Short exercise :: Work out the number of lines with the word "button" in the material below, then reply with that number only.

Data shown ::
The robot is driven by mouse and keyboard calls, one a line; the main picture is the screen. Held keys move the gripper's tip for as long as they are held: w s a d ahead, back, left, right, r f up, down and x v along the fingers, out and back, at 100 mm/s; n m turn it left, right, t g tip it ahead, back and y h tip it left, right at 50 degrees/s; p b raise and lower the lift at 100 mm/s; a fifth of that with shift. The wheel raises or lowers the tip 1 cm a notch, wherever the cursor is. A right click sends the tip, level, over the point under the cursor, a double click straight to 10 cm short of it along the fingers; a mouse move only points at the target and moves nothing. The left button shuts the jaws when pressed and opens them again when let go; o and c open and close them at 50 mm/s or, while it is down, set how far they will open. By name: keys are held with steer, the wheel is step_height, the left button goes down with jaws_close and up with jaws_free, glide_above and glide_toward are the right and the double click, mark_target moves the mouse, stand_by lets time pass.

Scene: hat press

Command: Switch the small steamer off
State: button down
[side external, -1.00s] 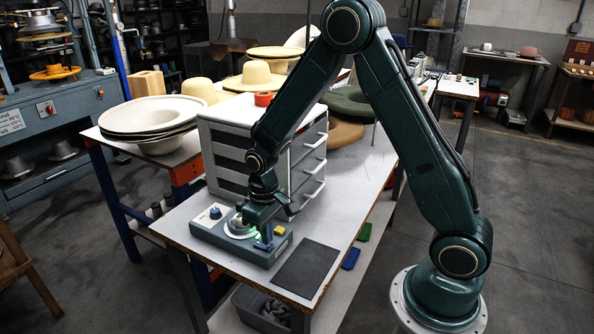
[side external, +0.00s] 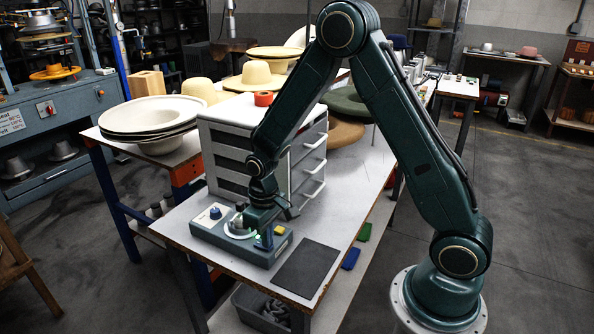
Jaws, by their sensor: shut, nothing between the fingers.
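The small steamer (side external: 215,232) is a low blue-grey box at the front left of the bench. Its top carries a blue knob (side external: 215,212) on a white plate at the left, a pale round disc near the middle and a yellow part (side external: 279,230) at the right. My gripper (side external: 264,246) points down over the right half of the steamer, between the disc and the yellow part. It is shut and empty, with its tips at or just above the top. A small pale green glow shows beside the fingers. The gripper hides part of the disc and top.
A dark mat (side external: 306,270) lies right of the steamer, near the bench edge.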

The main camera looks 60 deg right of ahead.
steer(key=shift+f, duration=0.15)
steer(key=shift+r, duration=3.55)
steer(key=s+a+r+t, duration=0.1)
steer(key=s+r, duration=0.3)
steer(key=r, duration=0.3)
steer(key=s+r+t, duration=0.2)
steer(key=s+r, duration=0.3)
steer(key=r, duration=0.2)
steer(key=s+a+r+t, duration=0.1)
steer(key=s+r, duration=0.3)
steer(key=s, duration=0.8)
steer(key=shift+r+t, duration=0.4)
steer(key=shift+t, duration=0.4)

Answer in full :: 2